Spin your motor by hand. feel the resistance? Back spin if it's a geared motor. Now unplug your motor from the controller. did the resistance change, get less? No? Then you don't have shorted coils.

My bet is that your fuse holder is causing some resistance, as explained above. This means your controller could be drawing 15 amps, and your fuse holder is adding another 5. Then it blows. Especially if that area looks a bit toasty. I've had similar issues with old cyclanalyst shunts that were old and toasty.

I'd try replacing that fuse holder. After all, that's a cheap fix if that is what it is.

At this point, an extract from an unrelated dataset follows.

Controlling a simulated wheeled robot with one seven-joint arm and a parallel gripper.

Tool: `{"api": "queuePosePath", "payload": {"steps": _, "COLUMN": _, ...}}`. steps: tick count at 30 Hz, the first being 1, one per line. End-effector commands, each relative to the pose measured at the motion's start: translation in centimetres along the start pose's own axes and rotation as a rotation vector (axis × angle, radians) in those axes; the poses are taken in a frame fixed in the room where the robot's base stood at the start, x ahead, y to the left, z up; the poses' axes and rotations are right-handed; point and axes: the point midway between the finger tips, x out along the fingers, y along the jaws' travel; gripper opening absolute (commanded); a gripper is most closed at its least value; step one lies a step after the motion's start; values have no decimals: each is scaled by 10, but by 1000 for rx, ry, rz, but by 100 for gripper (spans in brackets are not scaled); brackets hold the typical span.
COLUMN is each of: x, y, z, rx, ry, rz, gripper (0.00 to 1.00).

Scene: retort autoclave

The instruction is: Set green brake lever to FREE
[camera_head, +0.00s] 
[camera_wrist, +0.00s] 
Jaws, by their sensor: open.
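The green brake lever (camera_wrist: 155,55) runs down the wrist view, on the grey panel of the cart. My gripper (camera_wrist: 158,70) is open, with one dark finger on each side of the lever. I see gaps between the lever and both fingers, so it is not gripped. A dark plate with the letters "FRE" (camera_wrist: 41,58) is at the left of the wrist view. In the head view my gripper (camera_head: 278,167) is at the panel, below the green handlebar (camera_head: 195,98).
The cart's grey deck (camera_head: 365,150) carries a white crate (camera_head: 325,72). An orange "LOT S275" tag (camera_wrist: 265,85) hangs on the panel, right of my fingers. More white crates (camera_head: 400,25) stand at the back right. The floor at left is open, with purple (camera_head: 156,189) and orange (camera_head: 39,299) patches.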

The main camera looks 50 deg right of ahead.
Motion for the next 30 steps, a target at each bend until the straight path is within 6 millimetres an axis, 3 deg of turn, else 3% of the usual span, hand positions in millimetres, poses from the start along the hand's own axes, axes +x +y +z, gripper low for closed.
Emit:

A watt meter would allow you to tell what your controller really draws, and know if 20 amps fuse is enough. And tell if your battery is sagging, causing reduced performance.

Your sluggish performance could be from not enough power making it through that fuse holder, if it's acting like a resistor. Or you could have similar issues with any wire on the bike. Particularly check for cut wires to the motor, or even just a poor connection on the throttle dropping your throttle voltage signal back to the controller. Might be you just need a new throttle. Lots of possibilities for your recent low performance. One we can rule out is winter chilling your battery, it's summer in Australia now.
 
You've been at this how long and still no Watt (power) meter? Get in line brother, you need a simple power meter, wires and connectors or just bite the bullet and install a CA (cycle analyst)?

Hard top beat any of these for the money although you'll need wiring and connectors to complete an install:

http://www.ebay.com/sch/i.html?_from=R40&_trksid=p2050601.m570.l1313.TR11.TRC1.A0.H0.Xgt+power+meter&_nkw=gt+power+meter&_sacat=0

30A fuse minimum, IMO.
 
Jeez you guys are GOOD!. Thanks for all your input, I'm in agreeance. I just didnt want it to be my motor, i've had some shitty chinese\ebay motors in my time, but this one was sourced locally from a reputable australian source who says he has hardly ever had problems with them.

It may be a leak on the motor cabling, i had to re-terminate my controller to the new motor plug, and ended up having to use electrical tape as insulator.

For now I'll ride on and assume its an introduced resistance somewhere, either worn components or fuse wiring (auto blade). And yes, watt meter has just been installed. Just the inline hobbyking one for now, but next bonus pay I'll invest in a 'cycle analyser' so i can monitor it on the go!

Anyway thanks all, nice to know i'm in good company 'round these parts!